On vient de voir quelles considérations s’opposaient à cette solution, et il serait d’ailleurs paradoxal que la Chancellerie ou les juges, après s’être enferrés dans la position la plus dure qui soit, poussent maintenant le zèle jusqu’à consacrer la plus libérale. S’ils devaient néanmoins éprouver la tentation de s’engager dans cette voie, les conséquences d’un tel choix devraient être pleinement mesurées[65].

C’est pourtant chose faite. Depuis, les magistrats français ont décidé d’aller plus loin dans quatre arrêts du 5 juillet 2017[66]. Désormais, une procédure de gestation pour autrui réalisée à l’étranger ne fait pas obstacle, à elle seule, à l’adoption de l’enfant par l’époux de son père.

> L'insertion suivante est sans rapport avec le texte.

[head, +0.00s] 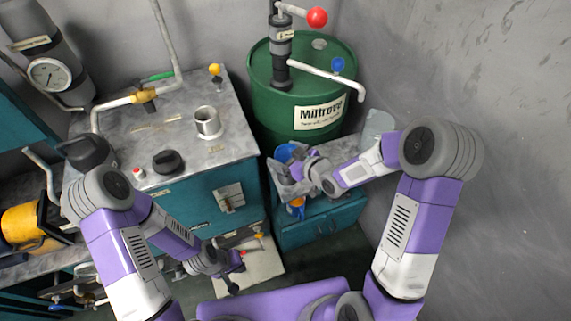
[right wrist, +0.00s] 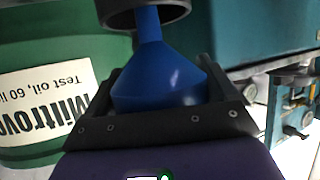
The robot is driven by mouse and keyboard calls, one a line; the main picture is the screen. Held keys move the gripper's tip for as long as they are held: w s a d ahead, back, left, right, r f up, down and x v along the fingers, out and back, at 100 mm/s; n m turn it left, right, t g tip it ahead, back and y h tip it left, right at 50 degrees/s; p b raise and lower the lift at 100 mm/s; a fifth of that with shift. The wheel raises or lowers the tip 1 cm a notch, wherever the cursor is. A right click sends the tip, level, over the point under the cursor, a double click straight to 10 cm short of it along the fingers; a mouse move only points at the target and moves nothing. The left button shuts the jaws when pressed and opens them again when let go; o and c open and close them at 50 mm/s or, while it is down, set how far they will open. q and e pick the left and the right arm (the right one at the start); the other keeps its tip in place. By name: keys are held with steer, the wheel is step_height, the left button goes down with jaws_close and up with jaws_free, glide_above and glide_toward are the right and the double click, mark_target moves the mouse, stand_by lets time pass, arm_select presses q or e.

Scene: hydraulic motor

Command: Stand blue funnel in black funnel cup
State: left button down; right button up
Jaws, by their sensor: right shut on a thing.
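The blue funnel (right wrist: 165,75) is between the fingers of my right gripper (right wrist: 160,115), which is shut on it. Its narrow spout points at a round black cup (right wrist: 120,14) at the top edge of the right wrist view. The spout's end overlaps the cup, and I cannot tell how far it is inside. In the head view the funnel (head: 286,152) shows as a blue patch by my right gripper (head: 288,175), above the small teal cabinet. My left gripper (head: 234,277) hangs low near the middle, open and empty.
A green oil drum (head: 265,105) with a hand pump stands behind my right gripper. The teal cabinet (head: 322,222) is below it. A metal-topped bench (head: 150,135) with a steel cup (head: 208,122) stands to the left. A grey wall (head: 500,120) fills the right.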

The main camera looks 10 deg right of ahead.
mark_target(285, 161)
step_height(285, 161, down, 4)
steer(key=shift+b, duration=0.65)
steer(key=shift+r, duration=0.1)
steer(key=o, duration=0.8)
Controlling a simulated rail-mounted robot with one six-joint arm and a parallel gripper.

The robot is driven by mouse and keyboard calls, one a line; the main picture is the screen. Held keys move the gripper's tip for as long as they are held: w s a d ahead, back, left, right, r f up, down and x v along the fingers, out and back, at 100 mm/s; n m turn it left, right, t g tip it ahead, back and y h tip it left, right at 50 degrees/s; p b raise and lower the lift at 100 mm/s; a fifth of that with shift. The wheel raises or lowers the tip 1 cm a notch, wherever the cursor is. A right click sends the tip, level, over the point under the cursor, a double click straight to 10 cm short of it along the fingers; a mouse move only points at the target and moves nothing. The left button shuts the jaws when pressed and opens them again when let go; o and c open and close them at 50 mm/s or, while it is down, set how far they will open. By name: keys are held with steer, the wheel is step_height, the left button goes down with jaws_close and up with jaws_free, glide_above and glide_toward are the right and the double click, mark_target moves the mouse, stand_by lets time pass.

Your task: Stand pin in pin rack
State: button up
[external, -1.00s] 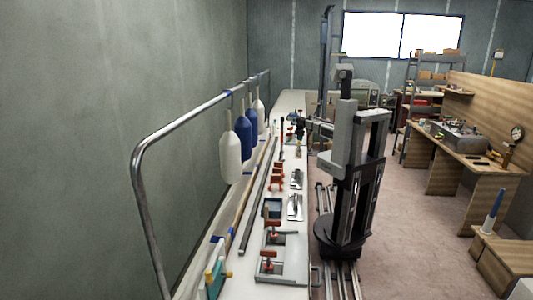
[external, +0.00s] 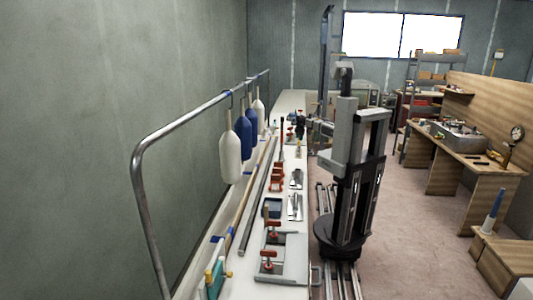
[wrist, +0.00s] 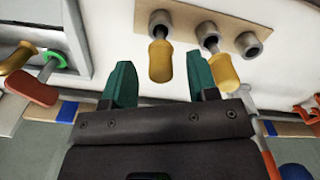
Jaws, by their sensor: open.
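The pin rack (wrist: 188,17) is a brown block with three metal-ringed sockets at the top of the wrist view. One yellow-handled pin (wrist: 160,62) points out of the left socket. A second yellow-handled pin (wrist: 223,70) points out of the middle socket. The right socket (wrist: 248,44) looks empty. My gripper (wrist: 163,82) is open, with its two teal fingers apart. The first pin appears between the fingertips in the picture, apart from both; the second appears just beyond the right finger. In the external view the pins and fingers are too small to make out.
In the wrist view, a red-handled tool with a green ring (wrist: 38,86) lies at the left, beside a grey frame. In the external view, a long white bench (external: 285,165) holds clamps and metal parts. White and blue fenders (external: 231,158) hang from a rail along its left.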

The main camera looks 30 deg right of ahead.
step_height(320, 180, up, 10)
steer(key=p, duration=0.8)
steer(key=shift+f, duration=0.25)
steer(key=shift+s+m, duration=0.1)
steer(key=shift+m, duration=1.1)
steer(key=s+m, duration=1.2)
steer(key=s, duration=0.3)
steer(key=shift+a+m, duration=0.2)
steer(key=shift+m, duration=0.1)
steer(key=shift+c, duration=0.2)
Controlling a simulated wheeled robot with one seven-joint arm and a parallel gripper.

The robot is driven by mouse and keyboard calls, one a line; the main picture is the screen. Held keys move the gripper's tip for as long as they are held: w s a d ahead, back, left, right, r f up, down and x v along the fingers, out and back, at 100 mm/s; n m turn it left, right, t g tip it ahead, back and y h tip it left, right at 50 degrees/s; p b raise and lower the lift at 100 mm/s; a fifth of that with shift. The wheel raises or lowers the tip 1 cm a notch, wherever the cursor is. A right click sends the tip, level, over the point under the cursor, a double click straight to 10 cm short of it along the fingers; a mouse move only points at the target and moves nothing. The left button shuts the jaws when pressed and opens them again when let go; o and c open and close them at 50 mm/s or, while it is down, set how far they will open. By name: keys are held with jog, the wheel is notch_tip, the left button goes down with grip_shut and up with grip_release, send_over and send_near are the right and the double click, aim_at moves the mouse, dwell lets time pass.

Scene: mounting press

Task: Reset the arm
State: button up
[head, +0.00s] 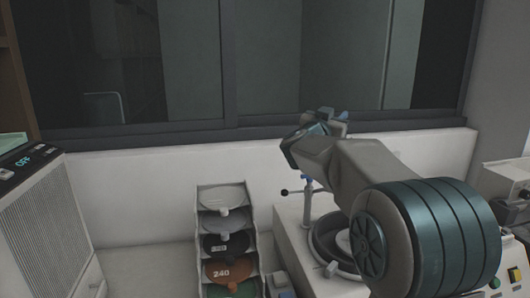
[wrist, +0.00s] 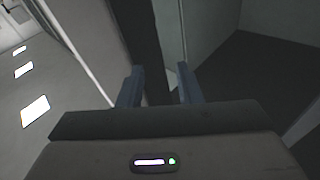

Certaines juridictions européennes ont également modifié leur jurisprudence à la suite de la jurisprudence de la Cour européenne des droits de l’homme condamnant la position française. C’est le cas de la Cour Suprême fédérale allemande[67] qui s’est alignée sur la position européenne en mettant fin à une lignée jurisprudentielle contraire des juridictions allemandes inférieures. Prenant le soin de distinguer la situation des enfants nés à l’issue d’un processus de gestation pour autrui et l’institution de l’adoption, la juridiction allemande a ensuite reconnu les filiations juridiques de deux pères d’intention telles qu’inscrites sur une décision californienne à la suite d’un recours à une maternité de substitution.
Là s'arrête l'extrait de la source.